OS SERTÕES, Euclides da Cunha - Quarta expedição: IV - Regímen de privações

OS SERTÕES 

Euclides da Cunha

Volume 1



Quarta expedição 


IV - 

Regímen de privações 

     Firmara-se definitivamente um regímen insustentável. A estadia na Favela era sobremaneira inconveniente porque, além de acumular baixas diárias sem efeito algum, desmoralizava dia a dia a expedição, lhe malsinava o renome e tornar-se-ia em breve inaturável pelo esgotamento completo das munições. Abandoná-la era deixar as contingências de um cerco mais perigosas que as alternativas da batalha franca. Alguns oficiais superiores sugeriram então a única medida — forçada e urgente — a alvitrar-se : o assalto imediato ao arraial.
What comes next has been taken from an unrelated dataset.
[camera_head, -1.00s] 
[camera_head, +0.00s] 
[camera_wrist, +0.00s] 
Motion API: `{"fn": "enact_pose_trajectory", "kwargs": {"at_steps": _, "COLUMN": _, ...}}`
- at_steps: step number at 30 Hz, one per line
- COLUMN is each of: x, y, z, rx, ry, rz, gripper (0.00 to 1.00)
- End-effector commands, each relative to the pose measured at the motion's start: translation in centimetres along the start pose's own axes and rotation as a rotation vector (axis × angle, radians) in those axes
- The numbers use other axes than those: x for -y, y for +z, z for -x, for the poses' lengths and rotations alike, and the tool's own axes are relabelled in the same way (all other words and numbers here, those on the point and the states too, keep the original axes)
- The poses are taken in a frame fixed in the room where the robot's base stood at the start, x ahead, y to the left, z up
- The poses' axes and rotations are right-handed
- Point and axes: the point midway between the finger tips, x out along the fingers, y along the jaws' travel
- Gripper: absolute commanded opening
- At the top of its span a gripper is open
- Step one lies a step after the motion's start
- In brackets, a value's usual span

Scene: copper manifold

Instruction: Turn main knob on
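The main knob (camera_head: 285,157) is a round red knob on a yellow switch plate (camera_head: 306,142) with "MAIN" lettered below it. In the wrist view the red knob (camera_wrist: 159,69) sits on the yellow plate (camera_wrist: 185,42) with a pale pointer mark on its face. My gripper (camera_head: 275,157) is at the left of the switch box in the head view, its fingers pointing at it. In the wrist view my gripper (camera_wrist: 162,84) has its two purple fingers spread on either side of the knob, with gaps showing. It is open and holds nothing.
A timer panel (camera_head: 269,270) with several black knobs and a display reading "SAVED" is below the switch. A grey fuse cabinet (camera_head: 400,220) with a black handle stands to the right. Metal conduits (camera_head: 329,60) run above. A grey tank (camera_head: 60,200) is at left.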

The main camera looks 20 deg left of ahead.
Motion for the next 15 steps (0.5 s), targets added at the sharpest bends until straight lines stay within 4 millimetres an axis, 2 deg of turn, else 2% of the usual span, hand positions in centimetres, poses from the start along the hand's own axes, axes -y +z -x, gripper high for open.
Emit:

"Seja, porém, como for, no dia 30 de junho as forças estavam bem dispostas; a artilharia podia continuar a bombardear Canudos durante algumas horas ainda; em seguida era possível levar-se um ataque à cidadela. Havia para isto a melhor disposição dos comandantes das colunas, brigadas e corpos e dos oficiais subaltenos e dos soldados cuja aspiração predominante era atingir o Vaza-Barris que lhes representava a abundância de que se achavam privados numa posição acanhada, enfiada por toda a parte, sem capacidade para dois quanto mais perto de 6 mil homens."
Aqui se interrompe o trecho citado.